Present-day crustal deformation in the northeastern Tibetan Plateau and its correlation with spatiotemporal seismicity characteristics

Abstract

The Northeastern Tibetan Plateau (NTP) is a typical intraplate region with numerous faults and intense seismicity. This study aimed to enhance our understanding of the spatiotemporal evolution of the region’s seismicity. We first obtained the strain-rate characteristics by establishing a regional kinematic model using global navigation satellite system velocities from 1999 to 2007. Subsequently, we discussed the spatiotemporal evolution of seismicity by analyzing the correlation between the maximum shear-strain rate and earthquakes. Finally, we analyzed seismic hazards in the NTP, while determining regions with high earthquake risk. Our results indicated a complex diffuse deformation pattern owing to tectonic loading and strike- and thrust-fault activity. Higher maximum shear-strain rates primarily accumulated on large strike-slip faults. The NTP was categorized into two domains based on correlation analysis.
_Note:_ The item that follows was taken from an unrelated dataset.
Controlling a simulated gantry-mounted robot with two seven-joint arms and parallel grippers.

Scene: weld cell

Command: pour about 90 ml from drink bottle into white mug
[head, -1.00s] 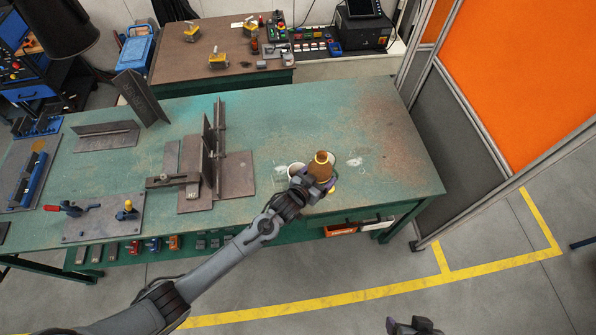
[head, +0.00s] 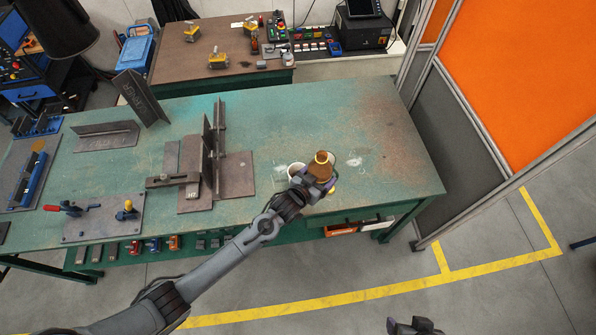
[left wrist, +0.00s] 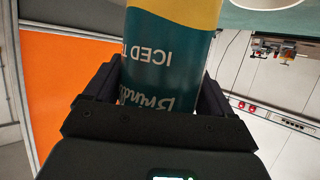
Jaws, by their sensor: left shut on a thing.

In regions with the highest 59% maximum shear-strain rates, the correlation between the cumulative strain and seismicity-rate counts was higher than that in other regions. Seismicity in these regions evolved from localization to accumulation, while subsequently returning to the localization stage, and thus may have been influenced by earlier large earthquakes. Seismicity in the remaining 41% of the NTP, i.e., regions with relatively low strain rates, was categorized as being in the localization stage. Our findings revealed the spatiotemporal characteristics of seismicity in the NTP and may contribute to future seismic risk evaluations. Further research should conduct earthquake potential assessments, especially in low strain-state regions.